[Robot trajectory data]
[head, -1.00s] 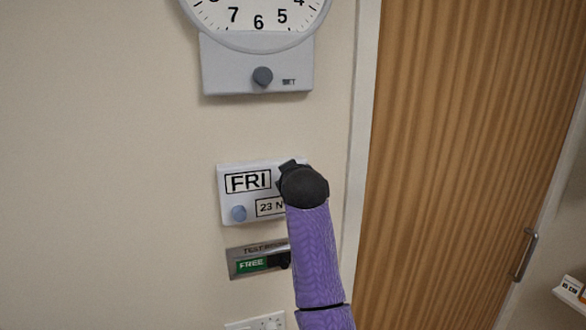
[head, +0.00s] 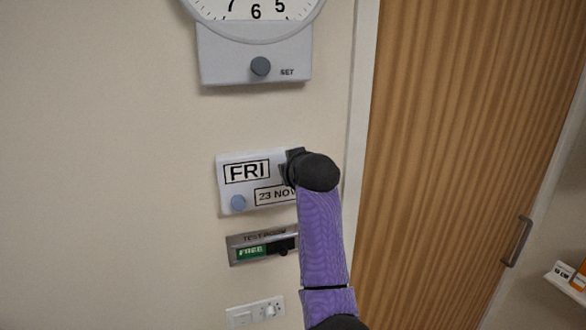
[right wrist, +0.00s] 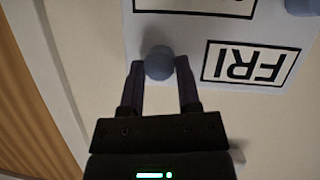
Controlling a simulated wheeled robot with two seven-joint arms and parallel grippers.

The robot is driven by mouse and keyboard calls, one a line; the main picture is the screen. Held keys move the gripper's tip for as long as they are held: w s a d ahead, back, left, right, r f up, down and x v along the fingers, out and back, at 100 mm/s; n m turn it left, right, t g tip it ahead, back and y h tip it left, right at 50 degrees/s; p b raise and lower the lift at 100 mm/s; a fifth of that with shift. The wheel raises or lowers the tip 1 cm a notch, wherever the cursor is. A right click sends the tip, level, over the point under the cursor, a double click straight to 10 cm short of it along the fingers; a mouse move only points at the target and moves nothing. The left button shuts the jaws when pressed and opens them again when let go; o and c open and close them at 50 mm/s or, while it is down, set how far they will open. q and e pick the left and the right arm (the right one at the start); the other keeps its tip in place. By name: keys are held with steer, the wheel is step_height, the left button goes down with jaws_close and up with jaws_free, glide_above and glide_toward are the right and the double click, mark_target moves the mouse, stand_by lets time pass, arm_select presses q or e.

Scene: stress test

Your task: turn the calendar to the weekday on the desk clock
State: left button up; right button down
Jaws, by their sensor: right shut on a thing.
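The white calendar (head: 228,188) hangs on the wall in the middle of the head view. Its weekday window (head: 247,172) reads FRI, and the date window (head: 273,196) below reads 23 NOV, its end partly covered. My right gripper (head: 293,165) is at the calendar's right side. In the right wrist view, where the calendar appears upside down, its fingers are shut on a round blue-grey knob (right wrist: 158,63) beside the FRI window. A second knob (head: 238,203) sits at the calendar's lower left. No desk clock shows. My left gripper is out of view.
A wall clock (head: 255,36), cut off at the top, has a panel with a SET knob (head: 261,66). A room sign (head: 250,251) reading FREE and a switch plate (head: 240,318) are below the calendar. A wooden door (head: 450,130) is at right.

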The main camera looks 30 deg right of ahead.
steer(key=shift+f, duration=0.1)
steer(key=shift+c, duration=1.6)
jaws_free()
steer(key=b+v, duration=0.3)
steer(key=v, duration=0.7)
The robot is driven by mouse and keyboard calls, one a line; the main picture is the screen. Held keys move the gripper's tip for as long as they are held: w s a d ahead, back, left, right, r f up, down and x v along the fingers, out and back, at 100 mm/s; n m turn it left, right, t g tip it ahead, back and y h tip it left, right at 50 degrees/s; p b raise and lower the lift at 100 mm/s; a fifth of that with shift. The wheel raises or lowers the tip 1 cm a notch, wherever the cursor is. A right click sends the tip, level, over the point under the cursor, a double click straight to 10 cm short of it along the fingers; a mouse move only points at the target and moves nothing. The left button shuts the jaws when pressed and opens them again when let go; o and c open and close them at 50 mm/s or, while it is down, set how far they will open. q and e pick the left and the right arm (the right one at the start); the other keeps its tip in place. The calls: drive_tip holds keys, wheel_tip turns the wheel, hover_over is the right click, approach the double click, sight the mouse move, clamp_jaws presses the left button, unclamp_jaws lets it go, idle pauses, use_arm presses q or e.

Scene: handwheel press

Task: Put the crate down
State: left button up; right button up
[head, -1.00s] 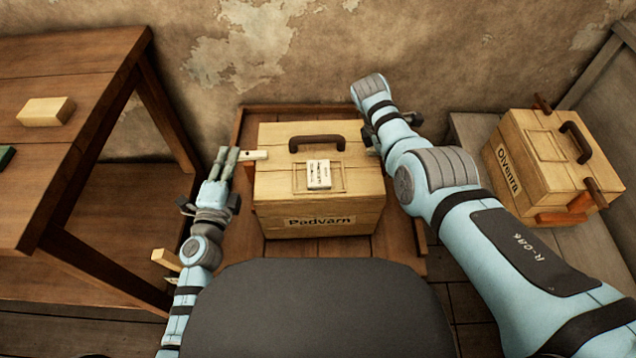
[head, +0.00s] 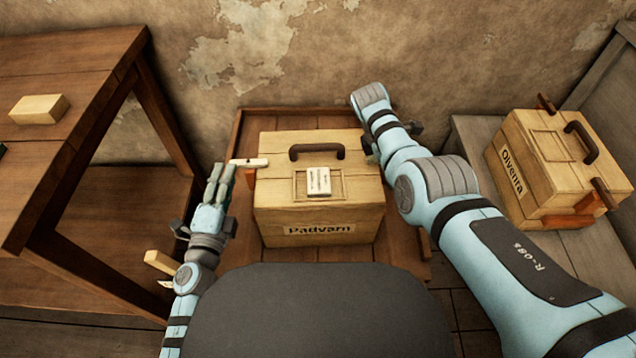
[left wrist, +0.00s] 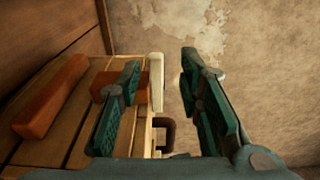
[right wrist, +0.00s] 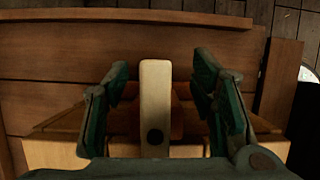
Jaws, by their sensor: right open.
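The wooden crate labelled Padvarn (head: 320,212) stands upright over the low brown wooden stand (head: 402,240) in the head view. It has a dark top handle (head: 317,152) and a pale side bar (head: 249,162) on its left. My left gripper (head: 221,170) is open beside that bar; in the left wrist view the pale bar (left wrist: 156,80) shows between the spread fingers (left wrist: 160,85). My right gripper (right wrist: 158,85) is open, with a pale bar (right wrist: 155,105) between its fingers and a gap on each side. In the head view my right arm hides the crate's right bar.
A second crate labelled Olvenra (head: 545,165) stands on a grey bench (head: 475,130) at the right. A brown table (head: 75,85) with a pale block (head: 38,109) stands at the left. The plaster wall (head: 330,60) is close behind.

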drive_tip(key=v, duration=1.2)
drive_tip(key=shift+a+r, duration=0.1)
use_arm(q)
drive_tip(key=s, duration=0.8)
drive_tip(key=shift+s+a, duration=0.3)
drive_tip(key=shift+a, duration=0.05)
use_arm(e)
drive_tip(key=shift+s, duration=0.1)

STATED EXERCISE ▸ Output the entries above exactly, without their pictures.

COMPLETED TASK ▸
[head, -1.00s] 
[head, +0.00s] 
[right wrist, +0.00s] 
Controlling a simulated wheeled robot with two seven-joint arms and parallel grippers.

The robot is driven by mouse and keyboard calls, one a line; the main picture is the screen. Held keys move the gripper's tip for as long as they are held: w s a d ahead, back, left, right, r f up, down and x v along the fingers, out and back, at 100 mm/s; n m turn it left, right, t g tip it ahead, back and y h tip it left, right at 50 degrees/s; p b raise and lower the lift at 100 mm/s; a fifth of that with shift. The wheel raises or lowers the tip 1 cm a notch, wherever the cursor is. A right click sends the tip, level, over the point under the cursor, a double click straight to 10 cm short of it along the fingers; a mouse move only points at the target and moves nothing. The left button shuts the jaws when pressed and opens them again when let go; o and c open and close them at 50 mm/s or, while it is down, set how far they will open. q and e pick the left and the right arm (the right one at the start); the other keeps its tip in place. By name: keys are held with steer, the wheel is step_height, the left button goes down with jaws_close and up with jaws_free, glide_above and glide_toward are the right and the double click, mark_target moves the mouse, stand_by lets time pass, arm_select presses q or e.

Scene: stress test

Your task: turn the calendar to the weekday on the desk clock
State: left button up; right button down
Jaws, by their sensor: right shut on a thing.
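The white calendar (head: 228,188) hangs on the wall in the middle of the head view. Its weekday window (head: 247,172) reads FRI, and the date window (head: 273,196) below reads 23 NOV, its end partly covered. My right gripper (head: 293,165) is at the calendar's right side. In the right wrist view, where the calendar appears upside down, its fingers are shut on a round blue-grey knob (right wrist: 158,63) beside the FRI window. A second knob (head: 238,203) sits at the calendar's lower left. No desk clock shows. My left gripper is out of view.
A wall clock (head: 255,36), cut off at the top, has a panel with a SET knob (head: 261,66). A room sign (head: 250,251) reading FREE and a switch plate (head: 240,318) are below the calendar. A wooden door (head: 450,130) is at right.

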The main camera looks 30 deg right of ahead.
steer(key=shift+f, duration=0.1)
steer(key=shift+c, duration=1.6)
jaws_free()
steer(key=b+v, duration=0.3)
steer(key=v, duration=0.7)
The robot is driven by mouse and keyboard calls, one a line; the main picture is the screen. Held keys move the gripper's tip for as long as they are held: w s a d ahead, back, left, right, r f up, down and x v along the fingers, out and back, at 100 mm/s; n m turn it left, right, t g tip it ahead, back and y h tip it left, right at 50 degrees/s; p b raise and lower the lift at 100 mm/s; a fifth of that with shift. The wheel raises or lowers the tip 1 cm a notch, wherever the cursor is. A right click sends the tip, level, over the point under the cursor, a double click straight to 10 cm short of it along the fingers; a mouse move only points at the target and moves nothing. The left button shuts the jaws when pressed and opens them again when let go; o and c open and close them at 50 mm/s or, while it is down, set how far they will open. q and e pick the left and the right arm (the right one at the start); the other keeps its tip in place. The calls: drive_tip holds keys, wheel_tip turns the wheel, hover_over is the right click, approach the double click, sight the mouse move, clamp_jaws presses the left button, unclamp_jaws lets it go, idle pauses, use_arm presses q or e.

Scene: handwheel press

Task: Put the crate down
State: left button up; right button up
[head, -1.00s] 
[head, +0.00s] 
[left wrist, +0.00s] 
[right wrist, +0.00s] 
Jaws, by their sensor: right open.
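The wooden crate labelled Padvarn (head: 320,212) stands upright over the low brown wooden stand (head: 402,240) in the head view. It has a dark top handle (head: 317,152) and a pale side bar (head: 249,162) on its left. My left gripper (head: 221,170) is open beside that bar; in the left wrist view the pale bar (left wrist: 156,80) shows between the spread fingers (left wrist: 160,85). My right gripper (right wrist: 158,85) is open, with a pale bar (right wrist: 155,105) between its fingers and a gap on each side. In the head view my right arm hides the crate's right bar.
A second crate labelled Olvenra (head: 545,165) stands on a grey bench (head: 475,130) at the right. A brown table (head: 75,85) with a pale block (head: 38,109) stands at the left. The plaster wall (head: 330,60) is close behind.

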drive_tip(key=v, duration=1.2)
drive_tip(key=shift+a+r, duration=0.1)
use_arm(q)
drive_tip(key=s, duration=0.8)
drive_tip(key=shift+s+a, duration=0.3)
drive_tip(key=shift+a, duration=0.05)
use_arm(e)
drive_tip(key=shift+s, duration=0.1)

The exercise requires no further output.